• [What this task involves] Restate the data word for word and leave the images out.

• [Data shown]
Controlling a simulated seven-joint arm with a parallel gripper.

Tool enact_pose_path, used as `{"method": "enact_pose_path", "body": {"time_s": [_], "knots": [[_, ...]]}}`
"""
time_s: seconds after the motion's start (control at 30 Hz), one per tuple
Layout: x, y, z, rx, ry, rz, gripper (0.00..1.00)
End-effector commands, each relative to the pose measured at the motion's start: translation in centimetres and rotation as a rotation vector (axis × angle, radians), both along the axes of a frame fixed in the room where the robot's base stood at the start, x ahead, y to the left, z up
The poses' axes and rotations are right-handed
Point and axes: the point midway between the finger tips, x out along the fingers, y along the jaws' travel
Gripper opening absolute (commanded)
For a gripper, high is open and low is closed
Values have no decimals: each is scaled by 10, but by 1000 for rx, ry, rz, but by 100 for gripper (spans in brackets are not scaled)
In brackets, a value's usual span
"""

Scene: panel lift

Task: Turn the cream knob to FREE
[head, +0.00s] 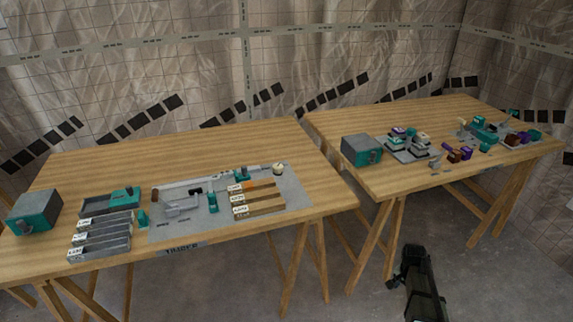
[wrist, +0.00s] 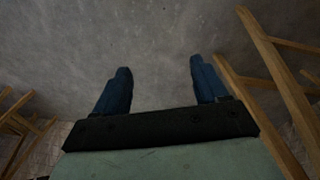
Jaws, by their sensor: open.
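A small round cream knob (head: 278,169) sits at the back right of a grey mat (head: 295,192) on the left table. Its pointer and any FREE marking are too small to read. My gripper (wrist: 160,75) is open and empty in the wrist view, its two blue fingers wide apart over bare grey floor. In the head view my dark arm shows at the lower right, in front of the right table and well apart from the knob. The knob is not in the wrist view.
The left table (head: 90,165) also holds a teal-and-grey box (head: 34,211), several labelled grey trays (head: 100,254) and labelled wooden strips (head: 258,206). The right table (head: 340,122) holds another box (head: 361,151) and many small parts. Wooden trestle legs flank the open floor.

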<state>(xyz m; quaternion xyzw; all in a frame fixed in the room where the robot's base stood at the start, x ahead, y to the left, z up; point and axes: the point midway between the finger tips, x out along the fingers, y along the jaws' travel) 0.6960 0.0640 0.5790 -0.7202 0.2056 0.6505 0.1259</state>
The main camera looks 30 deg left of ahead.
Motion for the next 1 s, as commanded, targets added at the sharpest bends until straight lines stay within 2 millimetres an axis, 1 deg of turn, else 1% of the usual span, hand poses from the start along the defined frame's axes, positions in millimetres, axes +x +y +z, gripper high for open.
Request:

• [Result for this exercise]
Controlling a simulated seven-joint arm with a parallel gripper.

Tool enact_pose_path, used as `{"method": "enact_pose_path", "body": {"time_s": [_], "knots": [[_, ...]]}}`
"""
time_s: seconds after the motion's start (control at 30 Hz), one per tuple
Layout: x, y, z, rx, ry, rz, gripper (0.00..1.00)
End-effector commands, each relative to the pose measured at the motion's start: translation in centimetres and rotation as a rotation vector (axis × angle, radians), both along the axes of a frame fixed in the room where the robot's base stood at the start, x ahead, y to the left, z up
The poses' axes and rotations are right-handed
Point and axes: the point midway between the finger tips, x out along the fingers, y along the jaws' travel
Gripper opening absolute (commanded)
For a gripper, high is open and low is closed
Values have no decimals: each is scaled by 10, but by 1000 for rx, ry, rz, but by 100 for gripper (spans in brackets are not scaled)
In brackets, a value's usual span
"""

Scene: panel lift

Task: Turn the cream knob to FREE
[head, +0.00s] 
[wrist, +0.00s] 
Jaws, by their sensor: open.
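A small round cream knob (head: 278,169) sits at the back right of a grey mat (head: 295,192) on the left table. Its pointer and any FREE marking are too small to read. My gripper (wrist: 160,75) is open and empty in the wrist view, its two blue fingers wide apart over bare grey floor. In the head view my dark arm shows at the lower right, in front of the right table and well apart from the knob. The knob is not in the wrist view.
The left table (head: 90,165) also holds a teal-and-grey box (head: 34,211), several labelled grey trays (head: 100,254) and labelled wooden strips (head: 258,206). The right table (head: 340,122) holds another box (head: 361,151) and many small parts. Wooden trestle legs flank the open floor.

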<state>(xyz m; quaternion xyzw; all in a frame fixed in the room where the robot's base stood at the start, x ahead, y to the left, z up; point and axes: the point midway between the finger tips, x out along the fingers, y along the jaws' travel) 0.6960 0.0640 0.5790 -0.7202 0.2056 0.6505 0.1259</state>
The main camera looks 30 deg left of ahead.
Motion for the next 1 s, as commanded, targets added at the sharpest bends until straight lines stay within 2 millimetres an axis, 1 deg of turn, else 1% of the usual span, hand poses from the start along the defined frame's axes, positions in millimetres, axes +x +y +z, gripper high for open.
Request:

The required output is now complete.